| What the task requires |
Copy only this: the line containing "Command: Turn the", the line containing "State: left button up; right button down", and every line between them, exactly as written.
== Provided material ==
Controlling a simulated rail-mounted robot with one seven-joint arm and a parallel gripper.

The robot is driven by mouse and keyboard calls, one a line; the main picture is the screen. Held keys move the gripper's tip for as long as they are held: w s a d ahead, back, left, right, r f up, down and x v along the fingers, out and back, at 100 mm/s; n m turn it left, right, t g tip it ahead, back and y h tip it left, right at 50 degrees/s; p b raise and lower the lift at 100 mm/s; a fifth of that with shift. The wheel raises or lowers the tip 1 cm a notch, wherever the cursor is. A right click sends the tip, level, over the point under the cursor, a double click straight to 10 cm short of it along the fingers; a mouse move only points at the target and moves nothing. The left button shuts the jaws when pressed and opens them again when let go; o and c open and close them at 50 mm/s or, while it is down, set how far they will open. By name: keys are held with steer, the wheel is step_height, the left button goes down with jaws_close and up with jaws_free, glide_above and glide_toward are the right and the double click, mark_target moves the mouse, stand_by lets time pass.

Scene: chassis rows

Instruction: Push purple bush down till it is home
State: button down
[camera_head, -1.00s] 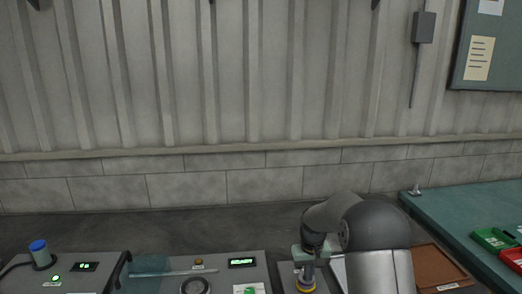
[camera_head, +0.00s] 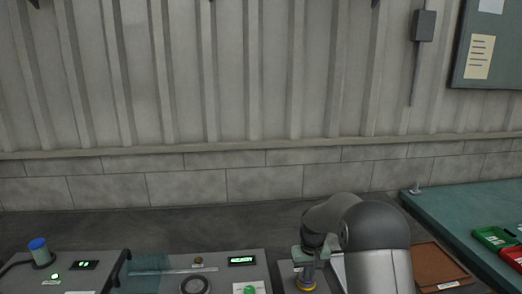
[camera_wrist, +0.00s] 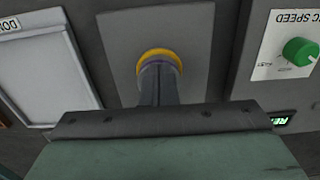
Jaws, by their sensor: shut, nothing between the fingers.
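My gripper (camera_wrist: 160,92) is shut, with its dark fingers pointing at a round fitting on a grey plate (camera_wrist: 195,30). The fitting has a yellow ring (camera_wrist: 160,52). A thin purplish edge, which appears to be the purple bush (camera_wrist: 157,62), shows inside the ring at the fingertips. The fingers hide most of it, so I cannot tell how deep it sits or whether they touch it. In the head view my gripper (camera_head: 307,272) is directly above the yellow ring (camera_head: 306,288), near the bottom edge of the picture.
A panel with a green knob (camera_wrist: 299,51) lies right of the plate, and a pale framed panel (camera_wrist: 40,70) lies left. In the head view, a console with a blue-topped post (camera_head: 38,244) stands left. A brown tray (camera_head: 440,268) and green bench (camera_head: 465,215) are right.

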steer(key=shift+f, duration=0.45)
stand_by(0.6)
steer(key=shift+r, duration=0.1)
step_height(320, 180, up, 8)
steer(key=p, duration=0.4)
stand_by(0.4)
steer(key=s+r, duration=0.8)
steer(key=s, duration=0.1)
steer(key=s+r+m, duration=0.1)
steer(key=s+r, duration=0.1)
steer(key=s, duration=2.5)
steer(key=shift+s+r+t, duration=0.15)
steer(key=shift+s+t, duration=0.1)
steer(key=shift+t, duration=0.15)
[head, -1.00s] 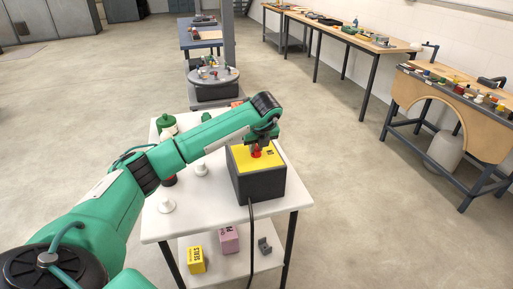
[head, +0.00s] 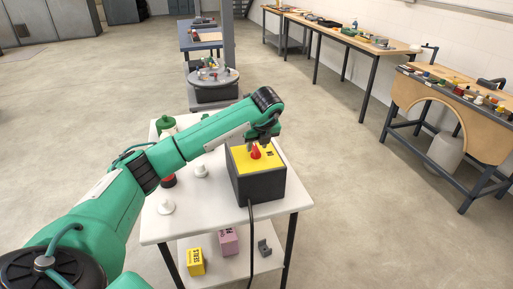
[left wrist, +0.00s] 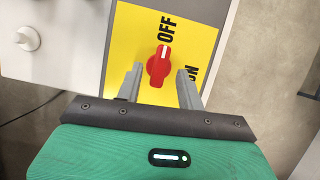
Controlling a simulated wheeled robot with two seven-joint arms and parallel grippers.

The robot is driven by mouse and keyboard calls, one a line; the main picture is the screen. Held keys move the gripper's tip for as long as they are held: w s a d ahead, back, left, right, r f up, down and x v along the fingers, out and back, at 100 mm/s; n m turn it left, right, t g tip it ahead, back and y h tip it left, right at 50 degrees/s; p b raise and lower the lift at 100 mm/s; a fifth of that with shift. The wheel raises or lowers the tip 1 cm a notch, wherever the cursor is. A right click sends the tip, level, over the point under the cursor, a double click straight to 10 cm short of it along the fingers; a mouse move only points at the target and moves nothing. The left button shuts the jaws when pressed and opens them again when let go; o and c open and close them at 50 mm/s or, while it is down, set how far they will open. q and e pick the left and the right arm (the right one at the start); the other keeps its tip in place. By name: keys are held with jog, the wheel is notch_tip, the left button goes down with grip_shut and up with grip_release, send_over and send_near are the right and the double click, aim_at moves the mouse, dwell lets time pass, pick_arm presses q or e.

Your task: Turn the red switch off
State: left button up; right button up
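The red switch (head: 255,153) is a rotary knob on the yellow top of a dark box standing on a white table. In the left wrist view the knob (left wrist: 158,68) has a white mark pointing at the word OFF; the word ON lies to the right. My left gripper (head: 259,143) is just above the knob. In the left wrist view its two fingers (left wrist: 160,76) are apart, one on each side of the knob, with gaps showing between them and it. The gripper is open and holds nothing. My right gripper is not in view.
White knob-like pieces (head: 166,207) and a green-topped item (head: 165,123) stand left of the box on the white table (head: 225,222). A yellow box (head: 196,262) and a pink box (head: 228,241) sit on the lower shelf. A black cable hangs at the front.

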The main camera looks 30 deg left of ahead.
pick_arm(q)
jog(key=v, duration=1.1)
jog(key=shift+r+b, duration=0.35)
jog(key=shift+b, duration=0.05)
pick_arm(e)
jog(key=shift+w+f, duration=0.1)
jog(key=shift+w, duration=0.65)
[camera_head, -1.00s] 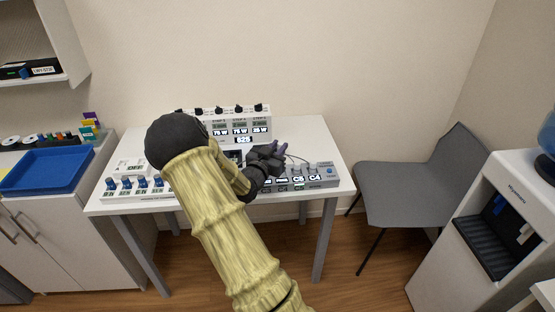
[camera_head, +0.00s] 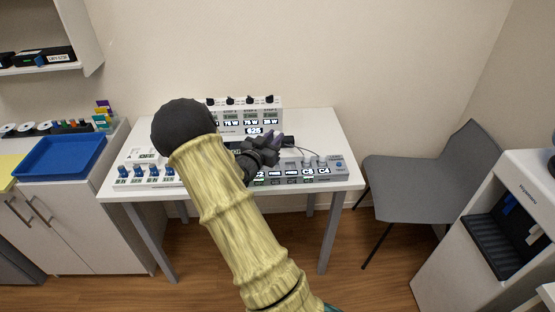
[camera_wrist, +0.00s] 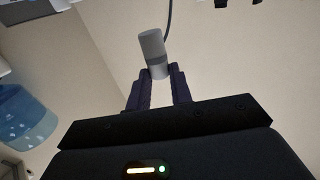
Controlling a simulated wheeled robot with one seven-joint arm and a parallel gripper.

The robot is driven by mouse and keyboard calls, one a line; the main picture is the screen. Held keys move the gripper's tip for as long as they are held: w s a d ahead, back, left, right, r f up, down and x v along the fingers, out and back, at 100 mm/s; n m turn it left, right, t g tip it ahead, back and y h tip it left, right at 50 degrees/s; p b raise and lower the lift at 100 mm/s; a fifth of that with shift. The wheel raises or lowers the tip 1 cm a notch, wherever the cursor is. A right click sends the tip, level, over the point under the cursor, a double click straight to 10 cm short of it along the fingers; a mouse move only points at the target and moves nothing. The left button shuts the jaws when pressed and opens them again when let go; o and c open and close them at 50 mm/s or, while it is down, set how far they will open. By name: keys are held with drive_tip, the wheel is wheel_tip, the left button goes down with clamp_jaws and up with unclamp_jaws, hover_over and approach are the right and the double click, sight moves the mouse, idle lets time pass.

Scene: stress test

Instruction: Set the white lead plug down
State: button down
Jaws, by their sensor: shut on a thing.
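In the head view, my gripper (camera_head: 272,143) is over the right half of the white table, just above the back of the grey panel with labelled sockets (camera_head: 310,172). A thin cable curves to the right of my gripper. My arm hides part of the table's middle.
The white table (camera_head: 343,147) also bears a stress-test unit with lit displays (camera_head: 248,117) at the back and a row of blue-knobbed devices (camera_head: 147,172) at the left. A blue tray (camera_head: 62,158) lies on the left cabinet. A grey chair (camera_head: 420,187) and a water dispenser (camera_head: 505,215) stand right.

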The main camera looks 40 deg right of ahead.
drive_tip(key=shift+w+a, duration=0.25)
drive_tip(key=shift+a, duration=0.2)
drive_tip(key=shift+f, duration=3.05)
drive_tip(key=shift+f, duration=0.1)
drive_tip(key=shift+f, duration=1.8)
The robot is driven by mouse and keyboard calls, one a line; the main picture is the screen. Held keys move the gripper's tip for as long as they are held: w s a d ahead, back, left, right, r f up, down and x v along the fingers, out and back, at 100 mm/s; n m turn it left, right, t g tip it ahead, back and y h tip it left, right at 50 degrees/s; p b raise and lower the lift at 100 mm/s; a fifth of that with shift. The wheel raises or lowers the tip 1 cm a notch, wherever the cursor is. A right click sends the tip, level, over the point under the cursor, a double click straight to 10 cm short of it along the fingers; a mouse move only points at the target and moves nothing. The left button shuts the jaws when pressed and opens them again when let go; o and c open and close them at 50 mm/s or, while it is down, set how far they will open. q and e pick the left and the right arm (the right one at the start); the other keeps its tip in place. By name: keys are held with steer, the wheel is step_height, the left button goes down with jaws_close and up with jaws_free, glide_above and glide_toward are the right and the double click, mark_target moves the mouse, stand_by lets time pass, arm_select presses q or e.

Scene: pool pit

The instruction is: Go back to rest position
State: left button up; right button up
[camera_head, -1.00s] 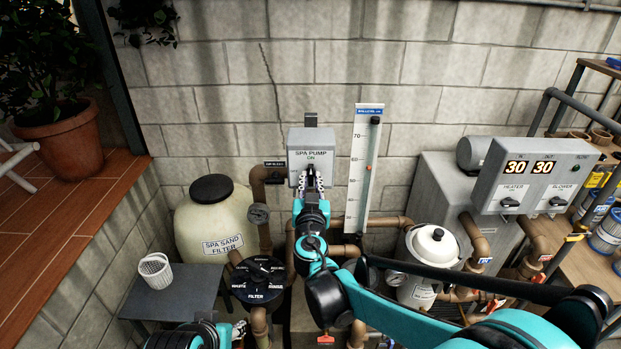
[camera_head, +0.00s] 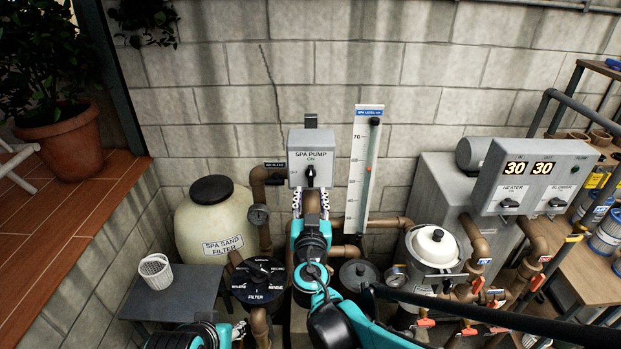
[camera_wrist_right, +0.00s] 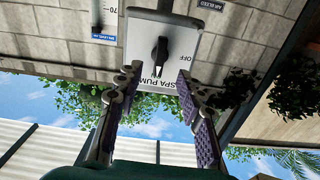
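My right gripper (camera_head: 311,204) is just below the grey spa pump switch box (camera_head: 300,171) on the block wall. Its two fingers are spread apart with nothing between them. In the right wrist view the open fingers (camera_wrist_right: 155,105) point at the box's white front (camera_wrist_right: 183,45), and the black switch knob (camera_wrist_right: 160,50) shows clear of them. In the head view the knob (camera_head: 310,177) stands upright under the word ON. My left gripper (camera_head: 236,331) is at the bottom edge, mostly cut off, and its opening is unclear.
A spa sand filter (camera_head: 215,220) and black filter valve (camera_head: 259,280) stand left of my right arm. A level gauge (camera_head: 361,170), pipes, a lidded white strainer (camera_head: 433,247) and the heater panel (camera_head: 536,177) are to the right. A grey table (camera_head: 175,298) carries a white basket (camera_head: 155,271).

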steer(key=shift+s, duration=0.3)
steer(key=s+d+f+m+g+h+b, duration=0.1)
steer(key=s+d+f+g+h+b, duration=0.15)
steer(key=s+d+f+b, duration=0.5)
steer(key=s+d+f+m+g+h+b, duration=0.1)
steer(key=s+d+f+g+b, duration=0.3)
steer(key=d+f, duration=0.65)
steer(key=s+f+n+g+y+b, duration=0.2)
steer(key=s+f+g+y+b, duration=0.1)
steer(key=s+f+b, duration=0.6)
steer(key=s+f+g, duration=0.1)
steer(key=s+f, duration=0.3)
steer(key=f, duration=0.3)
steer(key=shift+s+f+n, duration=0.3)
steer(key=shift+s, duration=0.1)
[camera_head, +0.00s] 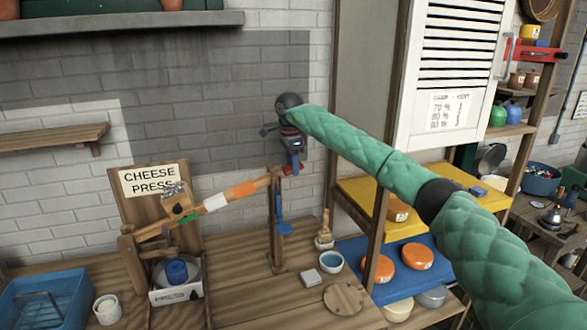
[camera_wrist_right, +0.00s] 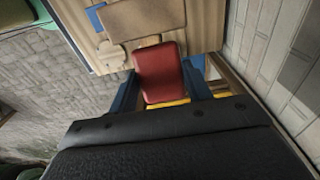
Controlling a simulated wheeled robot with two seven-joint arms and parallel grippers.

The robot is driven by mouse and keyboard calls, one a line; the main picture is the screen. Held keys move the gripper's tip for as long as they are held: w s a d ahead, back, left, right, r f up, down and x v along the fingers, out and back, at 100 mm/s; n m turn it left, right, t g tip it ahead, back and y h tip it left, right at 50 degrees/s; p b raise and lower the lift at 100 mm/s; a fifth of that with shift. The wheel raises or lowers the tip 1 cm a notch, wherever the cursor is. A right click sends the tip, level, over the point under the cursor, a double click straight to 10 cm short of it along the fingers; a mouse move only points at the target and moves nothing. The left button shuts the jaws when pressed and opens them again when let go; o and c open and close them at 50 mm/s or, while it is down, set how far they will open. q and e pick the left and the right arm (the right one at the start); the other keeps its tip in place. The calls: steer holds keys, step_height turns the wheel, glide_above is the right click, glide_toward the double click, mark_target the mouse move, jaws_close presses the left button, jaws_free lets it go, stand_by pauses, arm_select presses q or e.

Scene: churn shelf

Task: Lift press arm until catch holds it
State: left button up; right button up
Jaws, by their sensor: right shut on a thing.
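The cheese press's wooden press arm (camera_head: 243,190), with green, white and orange bands, slopes up to the right from its pivot at the left post. Its red end grip (camera_head: 290,170) is at the top right. My right gripper (camera_head: 296,164) is shut on this grip. In the right wrist view the red grip (camera_wrist_right: 160,72) sits between its blue fingers. An upright wooden post (camera_head: 275,225) stands just below the arm's right end, with a blue piece (camera_head: 283,222) on it. Whether any catch touches the arm cannot be told. My left gripper is out of view.
A blue crate (camera_head: 45,300), a white cup (camera_head: 107,308), a brush (camera_head: 325,232) and a blue bowl (camera_head: 331,263) are on the bench. Shelves with orange cheeses (camera_head: 418,256) stand to the right.

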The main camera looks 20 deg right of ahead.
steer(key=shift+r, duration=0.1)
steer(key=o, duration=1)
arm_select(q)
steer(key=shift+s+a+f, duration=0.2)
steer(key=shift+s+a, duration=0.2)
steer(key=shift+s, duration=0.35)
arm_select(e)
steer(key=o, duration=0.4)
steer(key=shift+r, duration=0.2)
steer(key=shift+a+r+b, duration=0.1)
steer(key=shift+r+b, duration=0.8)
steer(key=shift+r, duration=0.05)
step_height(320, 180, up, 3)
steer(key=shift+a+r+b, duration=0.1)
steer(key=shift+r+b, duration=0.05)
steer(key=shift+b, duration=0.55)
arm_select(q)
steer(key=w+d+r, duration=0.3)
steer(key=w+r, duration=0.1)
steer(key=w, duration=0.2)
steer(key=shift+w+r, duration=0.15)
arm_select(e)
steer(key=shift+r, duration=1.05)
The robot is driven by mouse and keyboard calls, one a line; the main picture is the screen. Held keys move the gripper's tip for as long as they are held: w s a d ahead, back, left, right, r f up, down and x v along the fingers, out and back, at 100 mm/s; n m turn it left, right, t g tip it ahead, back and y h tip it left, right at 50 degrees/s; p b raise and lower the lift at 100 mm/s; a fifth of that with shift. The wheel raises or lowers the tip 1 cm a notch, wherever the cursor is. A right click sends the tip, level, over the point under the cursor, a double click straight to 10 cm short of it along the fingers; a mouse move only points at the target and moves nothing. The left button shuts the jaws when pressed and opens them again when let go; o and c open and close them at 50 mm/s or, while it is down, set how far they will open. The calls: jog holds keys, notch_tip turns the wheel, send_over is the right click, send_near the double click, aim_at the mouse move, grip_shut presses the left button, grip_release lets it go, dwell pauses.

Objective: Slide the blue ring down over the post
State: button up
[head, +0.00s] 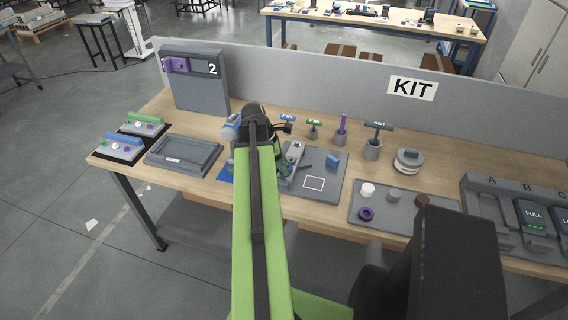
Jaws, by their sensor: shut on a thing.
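My green arm rises through the middle of the head view to a dark joint and hides what lies behind it. My gripper's jaws are hidden behind the arm, so what they hold does not show. I cannot make out a blue ring. A slim purple upright post (343,123) stands in a grey holder (340,138) at the back of the table; I cannot tell whether it is the task's post. A purple ring (366,214) lies on the grey tray (400,217) at the right.
The wooden table (140,177) has a grey back wall with a KIT sign (413,88). A grey fixture plate (322,188) with a blue block (332,160) lies right of my arm.

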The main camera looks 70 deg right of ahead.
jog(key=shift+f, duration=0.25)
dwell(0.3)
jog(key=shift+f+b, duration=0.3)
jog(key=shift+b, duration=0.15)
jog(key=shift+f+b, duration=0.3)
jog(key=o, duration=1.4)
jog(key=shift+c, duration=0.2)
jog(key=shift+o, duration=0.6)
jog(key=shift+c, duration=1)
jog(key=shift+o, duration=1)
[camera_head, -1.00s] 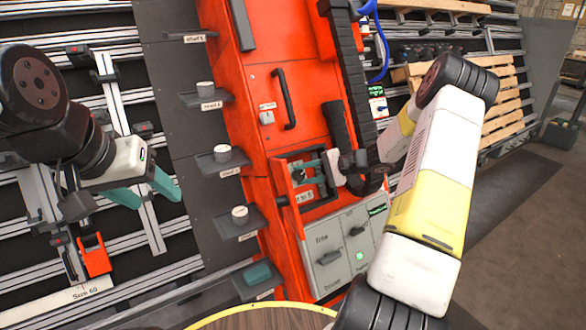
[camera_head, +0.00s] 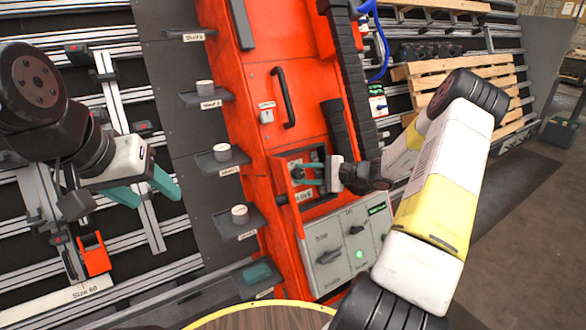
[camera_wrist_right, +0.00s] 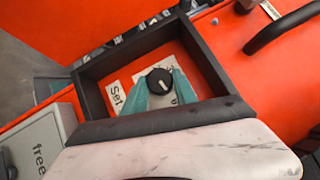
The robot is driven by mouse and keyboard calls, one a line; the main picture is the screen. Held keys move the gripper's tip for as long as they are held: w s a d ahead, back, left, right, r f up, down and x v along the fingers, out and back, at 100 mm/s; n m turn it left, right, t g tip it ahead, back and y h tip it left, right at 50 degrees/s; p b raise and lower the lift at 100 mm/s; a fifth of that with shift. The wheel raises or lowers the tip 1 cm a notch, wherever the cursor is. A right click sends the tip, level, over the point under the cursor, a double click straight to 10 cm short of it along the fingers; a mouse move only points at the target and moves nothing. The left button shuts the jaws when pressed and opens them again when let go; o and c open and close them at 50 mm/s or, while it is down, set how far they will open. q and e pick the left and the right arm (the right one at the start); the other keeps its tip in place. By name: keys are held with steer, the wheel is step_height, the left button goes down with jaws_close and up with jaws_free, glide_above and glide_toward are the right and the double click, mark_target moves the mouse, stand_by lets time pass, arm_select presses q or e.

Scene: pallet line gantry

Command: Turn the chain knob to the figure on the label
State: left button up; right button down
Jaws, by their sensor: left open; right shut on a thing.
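The chain knob (camera_wrist_right: 159,82) is a round black knob with a white pointer line, set in a dark-framed recess of the orange cabinet in the right wrist view. My right gripper (camera_wrist_right: 160,88) has its teal fingers shut on the knob's two sides. A white label (camera_wrist_right: 117,98) beside the knob begins "Set"; its figure is hidden by a finger. In the head view my right gripper (camera_head: 308,172) reaches into the recess from the right, and the knob is too small to make out. My left gripper (camera_head: 152,190) is open and empty at the left, before the rails.
A grey control panel (camera_head: 332,254) with switches and a green light sits below the recess. A black door handle (camera_head: 285,97) stands out above it. Small shelves (camera_head: 221,164) with white cylinders line the cabinet's left side. An orange clamp (camera_head: 95,256) is at lower left.

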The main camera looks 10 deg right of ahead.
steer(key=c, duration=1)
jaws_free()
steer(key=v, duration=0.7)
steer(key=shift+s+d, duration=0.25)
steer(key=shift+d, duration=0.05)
===
| Full response |
Command: Turn the chain knob to the figure on the label
State: left button up; right button down

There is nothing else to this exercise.